Manipulation episode records:
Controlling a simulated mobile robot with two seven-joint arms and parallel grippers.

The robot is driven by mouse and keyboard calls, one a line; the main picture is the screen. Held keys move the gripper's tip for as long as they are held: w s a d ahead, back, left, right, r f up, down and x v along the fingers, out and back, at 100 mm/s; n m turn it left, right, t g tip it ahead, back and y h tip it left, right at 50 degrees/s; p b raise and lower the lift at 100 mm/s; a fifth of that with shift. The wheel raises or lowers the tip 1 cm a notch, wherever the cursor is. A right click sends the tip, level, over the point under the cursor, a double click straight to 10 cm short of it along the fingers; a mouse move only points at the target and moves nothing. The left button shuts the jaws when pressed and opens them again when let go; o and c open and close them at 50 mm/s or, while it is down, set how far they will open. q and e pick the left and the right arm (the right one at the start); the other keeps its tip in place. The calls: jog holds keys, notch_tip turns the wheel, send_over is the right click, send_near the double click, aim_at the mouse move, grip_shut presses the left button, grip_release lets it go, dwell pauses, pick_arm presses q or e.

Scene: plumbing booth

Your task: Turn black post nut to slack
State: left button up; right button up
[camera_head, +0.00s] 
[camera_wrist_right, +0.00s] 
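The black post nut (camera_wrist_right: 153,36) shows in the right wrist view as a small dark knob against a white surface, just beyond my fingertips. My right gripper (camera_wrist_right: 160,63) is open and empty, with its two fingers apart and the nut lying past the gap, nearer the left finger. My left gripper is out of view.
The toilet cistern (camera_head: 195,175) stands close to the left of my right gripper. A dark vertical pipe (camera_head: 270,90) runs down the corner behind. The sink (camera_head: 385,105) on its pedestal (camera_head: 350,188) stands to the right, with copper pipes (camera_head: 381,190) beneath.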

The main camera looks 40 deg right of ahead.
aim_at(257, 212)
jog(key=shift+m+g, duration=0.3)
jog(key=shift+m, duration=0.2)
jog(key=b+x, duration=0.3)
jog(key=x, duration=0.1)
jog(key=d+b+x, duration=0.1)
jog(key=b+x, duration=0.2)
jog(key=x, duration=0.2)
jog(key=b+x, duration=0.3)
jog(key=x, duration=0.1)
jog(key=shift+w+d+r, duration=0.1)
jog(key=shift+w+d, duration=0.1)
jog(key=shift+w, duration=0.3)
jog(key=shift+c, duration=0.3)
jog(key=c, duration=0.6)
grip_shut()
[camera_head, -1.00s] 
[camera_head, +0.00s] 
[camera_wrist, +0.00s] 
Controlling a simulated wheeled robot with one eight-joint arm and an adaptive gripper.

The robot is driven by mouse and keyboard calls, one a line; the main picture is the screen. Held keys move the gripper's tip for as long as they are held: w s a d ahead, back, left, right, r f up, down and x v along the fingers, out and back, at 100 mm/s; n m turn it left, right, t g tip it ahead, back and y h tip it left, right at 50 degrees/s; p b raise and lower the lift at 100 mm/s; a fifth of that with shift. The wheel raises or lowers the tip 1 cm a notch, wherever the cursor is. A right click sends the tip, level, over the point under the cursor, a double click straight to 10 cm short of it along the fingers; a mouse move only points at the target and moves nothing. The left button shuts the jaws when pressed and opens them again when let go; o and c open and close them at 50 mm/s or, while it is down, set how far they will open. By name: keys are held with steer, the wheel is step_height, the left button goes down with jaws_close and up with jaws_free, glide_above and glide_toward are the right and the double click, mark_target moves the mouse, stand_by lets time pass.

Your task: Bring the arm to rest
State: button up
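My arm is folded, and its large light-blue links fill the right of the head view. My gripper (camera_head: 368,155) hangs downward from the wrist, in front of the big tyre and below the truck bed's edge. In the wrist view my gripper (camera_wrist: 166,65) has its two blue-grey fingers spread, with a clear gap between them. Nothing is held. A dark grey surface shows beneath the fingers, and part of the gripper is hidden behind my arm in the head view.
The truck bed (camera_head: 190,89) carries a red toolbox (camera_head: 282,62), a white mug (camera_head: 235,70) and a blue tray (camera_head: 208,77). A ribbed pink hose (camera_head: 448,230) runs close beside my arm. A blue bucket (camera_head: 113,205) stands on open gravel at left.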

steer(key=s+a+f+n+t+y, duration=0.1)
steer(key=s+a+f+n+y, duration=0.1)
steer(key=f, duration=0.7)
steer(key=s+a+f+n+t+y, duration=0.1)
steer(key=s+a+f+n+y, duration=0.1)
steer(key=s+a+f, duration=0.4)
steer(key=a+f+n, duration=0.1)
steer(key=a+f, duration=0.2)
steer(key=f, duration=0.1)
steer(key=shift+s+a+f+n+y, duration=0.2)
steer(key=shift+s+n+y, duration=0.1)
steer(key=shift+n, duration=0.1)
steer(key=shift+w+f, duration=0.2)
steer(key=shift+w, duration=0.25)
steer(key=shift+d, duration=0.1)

▶ [Goal]:
Repeat every entry exactly as written above.

▶ [Solved exercise]:
Controlling a simulated mobile robot with two seven-joint arms and parallel grippers.

The robot is driven by mouse and keyboard calls, one a line; the main picture is the screen. Held keys move the gripper's tip for as long as they are held: w s a d ahead, back, left, right, r f up, down and x v along the fingers, out and back, at 100 mm/s; n m turn it left, right, t g tip it ahead, back and y h tip it left, right at 50 degrees/s; p b raise and lower the lift at 100 mm/s; a fifth of that with shift. The wheel raises or lowers the tip 1 cm a notch, wherever the cursor is. A right click sends the tip, level, over the point under the cursor, a double click straight to 10 cm short of it along the fingers; a mouse move only points at the target and moves nothing. The left button shuts the jaws when pressed and opens them again when let go; o and c open and close them at 50 mm/s or, while it is down, set how far they will open. q and e pick the left and the right arm (the right one at the start); the other keeps its tip in place. The calls: jog holds keys, notch_tip turns the wheel, send_over is the right click, send_near the double click, aim_at the mouse move, grip_shut presses the left button, grip_release lets it go, dwell pauses, pick_arm presses q or e.

Scene: plumbing booth

Your task: Turn black post nut to slack
State: left button up; right button up
[camera_head, +0.00s] 
[camera_wrist_right, +0.00s] 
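The black post nut (camera_wrist_right: 153,36) shows in the right wrist view as a small dark knob against a white surface, just beyond my fingertips. My right gripper (camera_wrist_right: 160,63) is open and empty, with its two fingers apart and the nut lying past the gap, nearer the left finger. My left gripper is out of view.
The toilet cistern (camera_head: 195,175) stands close to the left of my right gripper. A dark vertical pipe (camera_head: 270,90) runs down the corner behind. The sink (camera_head: 385,105) on its pedestal (camera_head: 350,188) stands to the right, with copper pipes (camera_head: 381,190) beneath.

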The main camera looks 40 deg right of ahead.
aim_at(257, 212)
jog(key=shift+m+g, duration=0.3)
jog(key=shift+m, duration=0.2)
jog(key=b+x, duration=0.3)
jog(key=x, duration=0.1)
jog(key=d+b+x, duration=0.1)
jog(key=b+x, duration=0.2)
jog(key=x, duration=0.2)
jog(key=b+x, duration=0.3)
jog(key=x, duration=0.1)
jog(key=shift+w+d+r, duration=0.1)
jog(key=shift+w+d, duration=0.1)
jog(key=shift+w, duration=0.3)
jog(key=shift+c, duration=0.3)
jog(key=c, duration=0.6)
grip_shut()
[camera_head, -1.00s] 
[camera_head, +0.00s] 
[camera_wrist, +0.00s] 
Controlling a simulated wheeled robot with one eight-joint arm and an adaptive gripper.

The robot is driven by mouse and keyboard calls, one a line; the main picture is the screen. Held keys move the gripper's tip for as long as they are held: w s a d ahead, back, left, right, r f up, down and x v along the fingers, out and back, at 100 mm/s; n m turn it left, right, t g tip it ahead, back and y h tip it left, right at 50 degrees/s; p b raise and lower the lift at 100 mm/s; a fifth of that with shift. The wheel raises or lowers the tip 1 cm a notch, wherever the cursor is. A right click sends the tip, level, over the point under the cursor, a double click straight to 10 cm short of it along the fingers; a mouse move only points at the target and moves nothing. The left button shuts the jaws when pressed and opens them again when let go; o and c open and close them at 50 mm/s or, while it is down, set how far they will open. By name: keys are held with steer, the wheel is step_height, the left button goes down with jaws_close and up with jaws_free, glide_above and glide_toward are the right and the double click, mark_target moves the mouse, stand_by lets time pass.

Your task: Bring the arm to rest
State: button up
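My arm is folded, and its large light-blue links fill the right of the head view. My gripper (camera_head: 368,155) hangs downward from the wrist, in front of the big tyre and below the truck bed's edge. In the wrist view my gripper (camera_wrist: 166,65) has its two blue-grey fingers spread, with a clear gap between them. Nothing is held. A dark grey surface shows beneath the fingers, and part of the gripper is hidden behind my arm in the head view.
The truck bed (camera_head: 190,89) carries a red toolbox (camera_head: 282,62), a white mug (camera_head: 235,70) and a blue tray (camera_head: 208,77). A ribbed pink hose (camera_head: 448,230) runs close beside my arm. A blue bucket (camera_head: 113,205) stands on open gravel at left.

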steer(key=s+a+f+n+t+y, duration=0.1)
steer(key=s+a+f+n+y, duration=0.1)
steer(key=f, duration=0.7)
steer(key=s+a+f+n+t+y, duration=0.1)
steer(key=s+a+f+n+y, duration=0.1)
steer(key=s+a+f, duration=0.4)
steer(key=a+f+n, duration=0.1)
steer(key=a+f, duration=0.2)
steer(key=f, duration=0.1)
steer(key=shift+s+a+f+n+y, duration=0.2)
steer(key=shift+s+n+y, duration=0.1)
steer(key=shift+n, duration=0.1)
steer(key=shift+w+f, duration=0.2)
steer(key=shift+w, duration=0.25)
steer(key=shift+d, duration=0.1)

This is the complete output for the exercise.